[Start]

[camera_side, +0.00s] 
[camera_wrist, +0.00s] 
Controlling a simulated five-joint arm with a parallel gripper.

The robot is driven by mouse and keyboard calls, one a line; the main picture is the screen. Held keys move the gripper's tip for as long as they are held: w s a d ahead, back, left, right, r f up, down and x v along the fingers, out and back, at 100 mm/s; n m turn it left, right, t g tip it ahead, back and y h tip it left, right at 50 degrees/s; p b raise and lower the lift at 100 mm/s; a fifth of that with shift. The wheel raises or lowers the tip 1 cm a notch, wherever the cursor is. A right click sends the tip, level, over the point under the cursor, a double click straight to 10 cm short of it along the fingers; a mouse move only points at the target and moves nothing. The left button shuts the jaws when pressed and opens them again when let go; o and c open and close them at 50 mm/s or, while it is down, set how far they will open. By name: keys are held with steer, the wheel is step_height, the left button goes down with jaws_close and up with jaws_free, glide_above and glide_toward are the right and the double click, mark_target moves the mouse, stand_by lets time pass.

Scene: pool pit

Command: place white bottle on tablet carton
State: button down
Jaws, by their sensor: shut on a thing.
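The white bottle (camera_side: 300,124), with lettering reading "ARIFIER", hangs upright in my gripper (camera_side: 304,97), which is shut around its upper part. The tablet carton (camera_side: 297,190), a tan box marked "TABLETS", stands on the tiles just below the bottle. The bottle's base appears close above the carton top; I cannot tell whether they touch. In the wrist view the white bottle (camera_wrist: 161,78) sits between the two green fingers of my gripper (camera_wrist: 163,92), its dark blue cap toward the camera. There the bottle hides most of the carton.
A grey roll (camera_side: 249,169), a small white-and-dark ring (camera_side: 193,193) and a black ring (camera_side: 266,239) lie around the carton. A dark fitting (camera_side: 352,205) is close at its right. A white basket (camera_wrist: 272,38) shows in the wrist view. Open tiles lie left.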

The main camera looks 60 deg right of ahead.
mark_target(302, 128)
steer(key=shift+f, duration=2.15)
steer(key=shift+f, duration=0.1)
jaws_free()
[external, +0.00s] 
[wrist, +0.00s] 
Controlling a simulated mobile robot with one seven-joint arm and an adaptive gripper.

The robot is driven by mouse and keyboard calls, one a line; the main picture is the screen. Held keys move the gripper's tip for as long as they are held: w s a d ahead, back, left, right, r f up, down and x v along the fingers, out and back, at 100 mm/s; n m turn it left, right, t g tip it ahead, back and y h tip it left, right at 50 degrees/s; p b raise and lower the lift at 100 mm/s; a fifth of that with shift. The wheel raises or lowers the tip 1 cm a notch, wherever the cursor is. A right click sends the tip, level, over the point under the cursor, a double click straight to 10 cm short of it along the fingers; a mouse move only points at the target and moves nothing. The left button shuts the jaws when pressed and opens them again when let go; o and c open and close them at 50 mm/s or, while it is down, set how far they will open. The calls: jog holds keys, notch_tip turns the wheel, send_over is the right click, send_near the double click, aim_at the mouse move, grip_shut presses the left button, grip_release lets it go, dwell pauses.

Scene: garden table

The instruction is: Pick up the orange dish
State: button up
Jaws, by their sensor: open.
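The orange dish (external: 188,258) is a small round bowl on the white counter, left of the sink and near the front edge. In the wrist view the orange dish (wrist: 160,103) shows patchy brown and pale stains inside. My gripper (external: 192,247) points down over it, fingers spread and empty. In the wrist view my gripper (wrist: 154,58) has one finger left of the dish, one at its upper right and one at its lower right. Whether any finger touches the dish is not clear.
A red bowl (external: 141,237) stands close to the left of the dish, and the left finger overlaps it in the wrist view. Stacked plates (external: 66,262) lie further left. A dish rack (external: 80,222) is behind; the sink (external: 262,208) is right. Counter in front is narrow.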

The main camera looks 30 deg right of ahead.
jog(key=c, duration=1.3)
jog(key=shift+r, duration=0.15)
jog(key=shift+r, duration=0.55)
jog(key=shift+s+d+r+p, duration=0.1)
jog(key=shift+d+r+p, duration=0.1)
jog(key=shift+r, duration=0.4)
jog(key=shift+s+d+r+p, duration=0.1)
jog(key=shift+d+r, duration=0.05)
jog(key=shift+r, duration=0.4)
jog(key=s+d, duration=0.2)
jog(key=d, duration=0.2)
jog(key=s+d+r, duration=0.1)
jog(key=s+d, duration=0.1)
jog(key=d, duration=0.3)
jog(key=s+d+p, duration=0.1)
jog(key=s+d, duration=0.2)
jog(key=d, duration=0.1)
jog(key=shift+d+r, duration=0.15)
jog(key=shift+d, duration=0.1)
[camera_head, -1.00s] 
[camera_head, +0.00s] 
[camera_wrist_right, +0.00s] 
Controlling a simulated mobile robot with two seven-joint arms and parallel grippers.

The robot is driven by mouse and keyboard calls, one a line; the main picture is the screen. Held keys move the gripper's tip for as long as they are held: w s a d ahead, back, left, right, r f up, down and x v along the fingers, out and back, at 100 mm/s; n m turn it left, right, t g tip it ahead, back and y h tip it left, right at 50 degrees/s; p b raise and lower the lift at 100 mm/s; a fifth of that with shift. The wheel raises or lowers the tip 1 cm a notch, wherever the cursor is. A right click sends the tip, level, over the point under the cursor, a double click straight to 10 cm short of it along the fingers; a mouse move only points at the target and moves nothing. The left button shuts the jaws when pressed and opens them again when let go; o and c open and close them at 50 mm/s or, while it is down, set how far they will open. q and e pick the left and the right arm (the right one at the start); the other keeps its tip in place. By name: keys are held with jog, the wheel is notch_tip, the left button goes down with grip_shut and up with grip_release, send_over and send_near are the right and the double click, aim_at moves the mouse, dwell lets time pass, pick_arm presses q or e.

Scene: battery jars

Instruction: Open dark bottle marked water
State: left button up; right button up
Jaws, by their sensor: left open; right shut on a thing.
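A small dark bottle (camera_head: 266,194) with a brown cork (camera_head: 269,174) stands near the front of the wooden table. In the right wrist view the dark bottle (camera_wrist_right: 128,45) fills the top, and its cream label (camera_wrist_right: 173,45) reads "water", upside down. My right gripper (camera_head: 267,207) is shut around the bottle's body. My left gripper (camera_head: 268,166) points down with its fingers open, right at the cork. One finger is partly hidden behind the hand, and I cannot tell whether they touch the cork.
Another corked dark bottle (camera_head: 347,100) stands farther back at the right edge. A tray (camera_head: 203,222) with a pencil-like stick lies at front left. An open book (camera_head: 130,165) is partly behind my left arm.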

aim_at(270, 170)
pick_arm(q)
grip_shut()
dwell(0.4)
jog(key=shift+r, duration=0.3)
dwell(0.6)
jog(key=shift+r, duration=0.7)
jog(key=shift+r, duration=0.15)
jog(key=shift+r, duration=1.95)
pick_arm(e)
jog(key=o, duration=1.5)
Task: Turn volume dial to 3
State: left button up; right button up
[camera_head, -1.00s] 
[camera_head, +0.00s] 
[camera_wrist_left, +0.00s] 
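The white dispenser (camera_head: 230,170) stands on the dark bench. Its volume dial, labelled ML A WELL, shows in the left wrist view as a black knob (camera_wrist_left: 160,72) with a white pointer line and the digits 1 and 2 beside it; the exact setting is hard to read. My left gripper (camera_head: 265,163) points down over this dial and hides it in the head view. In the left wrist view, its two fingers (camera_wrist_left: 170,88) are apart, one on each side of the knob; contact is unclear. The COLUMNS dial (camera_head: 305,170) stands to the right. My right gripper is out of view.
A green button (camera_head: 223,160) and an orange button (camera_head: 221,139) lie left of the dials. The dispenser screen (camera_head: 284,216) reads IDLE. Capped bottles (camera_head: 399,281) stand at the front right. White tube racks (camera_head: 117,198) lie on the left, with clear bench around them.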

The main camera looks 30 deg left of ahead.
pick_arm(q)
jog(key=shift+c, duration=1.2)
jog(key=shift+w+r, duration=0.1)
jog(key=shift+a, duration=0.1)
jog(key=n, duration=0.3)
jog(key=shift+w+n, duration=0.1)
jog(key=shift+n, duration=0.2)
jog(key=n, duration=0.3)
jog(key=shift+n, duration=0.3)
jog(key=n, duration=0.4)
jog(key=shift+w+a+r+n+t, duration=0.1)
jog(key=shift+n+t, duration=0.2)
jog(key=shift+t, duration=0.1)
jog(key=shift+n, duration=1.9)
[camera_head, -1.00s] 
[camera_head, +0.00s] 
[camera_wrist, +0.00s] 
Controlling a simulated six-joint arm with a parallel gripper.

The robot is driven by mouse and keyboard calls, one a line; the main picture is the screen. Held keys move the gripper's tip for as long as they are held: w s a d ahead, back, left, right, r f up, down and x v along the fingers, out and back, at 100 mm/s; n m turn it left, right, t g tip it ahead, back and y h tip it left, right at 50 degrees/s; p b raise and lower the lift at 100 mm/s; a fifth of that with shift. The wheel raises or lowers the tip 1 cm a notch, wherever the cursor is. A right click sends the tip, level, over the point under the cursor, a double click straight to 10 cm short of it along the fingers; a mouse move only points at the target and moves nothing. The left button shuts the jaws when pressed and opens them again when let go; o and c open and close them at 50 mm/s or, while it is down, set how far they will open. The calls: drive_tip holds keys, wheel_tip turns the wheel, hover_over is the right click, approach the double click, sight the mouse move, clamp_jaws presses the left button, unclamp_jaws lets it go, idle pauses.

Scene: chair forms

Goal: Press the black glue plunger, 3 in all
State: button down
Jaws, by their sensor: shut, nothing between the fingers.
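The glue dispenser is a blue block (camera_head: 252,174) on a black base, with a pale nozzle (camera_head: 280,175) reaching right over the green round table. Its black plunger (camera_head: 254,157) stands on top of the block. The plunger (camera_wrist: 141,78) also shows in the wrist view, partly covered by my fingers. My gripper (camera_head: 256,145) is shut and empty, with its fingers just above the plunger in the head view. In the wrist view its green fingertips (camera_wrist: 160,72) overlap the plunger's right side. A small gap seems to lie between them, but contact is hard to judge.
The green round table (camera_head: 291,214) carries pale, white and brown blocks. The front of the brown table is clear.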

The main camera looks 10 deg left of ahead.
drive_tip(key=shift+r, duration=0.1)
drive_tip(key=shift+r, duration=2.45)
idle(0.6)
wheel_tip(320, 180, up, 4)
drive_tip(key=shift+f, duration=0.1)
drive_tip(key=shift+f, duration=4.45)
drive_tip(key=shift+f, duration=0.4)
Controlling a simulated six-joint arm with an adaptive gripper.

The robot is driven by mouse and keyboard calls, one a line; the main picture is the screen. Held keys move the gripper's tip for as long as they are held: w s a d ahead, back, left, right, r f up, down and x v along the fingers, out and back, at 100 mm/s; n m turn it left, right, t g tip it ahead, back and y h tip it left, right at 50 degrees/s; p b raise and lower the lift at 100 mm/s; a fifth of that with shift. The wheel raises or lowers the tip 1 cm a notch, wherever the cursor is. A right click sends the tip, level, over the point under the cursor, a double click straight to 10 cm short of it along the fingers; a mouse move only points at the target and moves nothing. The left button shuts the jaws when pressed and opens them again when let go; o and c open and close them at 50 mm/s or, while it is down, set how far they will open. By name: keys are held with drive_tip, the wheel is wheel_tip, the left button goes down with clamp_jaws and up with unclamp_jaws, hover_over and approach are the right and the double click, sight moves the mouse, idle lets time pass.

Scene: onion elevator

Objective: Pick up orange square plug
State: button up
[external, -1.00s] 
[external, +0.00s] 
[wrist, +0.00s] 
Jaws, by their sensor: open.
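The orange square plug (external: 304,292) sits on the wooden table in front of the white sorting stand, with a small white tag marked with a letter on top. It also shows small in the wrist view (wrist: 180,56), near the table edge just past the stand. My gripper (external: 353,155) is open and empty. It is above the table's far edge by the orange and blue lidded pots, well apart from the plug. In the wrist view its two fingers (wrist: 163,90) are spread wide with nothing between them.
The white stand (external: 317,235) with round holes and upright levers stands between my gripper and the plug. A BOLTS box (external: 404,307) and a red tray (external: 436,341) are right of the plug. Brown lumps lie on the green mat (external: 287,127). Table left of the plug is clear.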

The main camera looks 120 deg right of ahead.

[End]

> _Given task_
In the listing above, find each line with the word "seven" and copy it.

> _Solution_
Controlling a simulated mobile robot with one seven-joint arm and an adaptive gripper.
Controlling a simulated mobile robot with two seven-joint arms and parallel grippers.

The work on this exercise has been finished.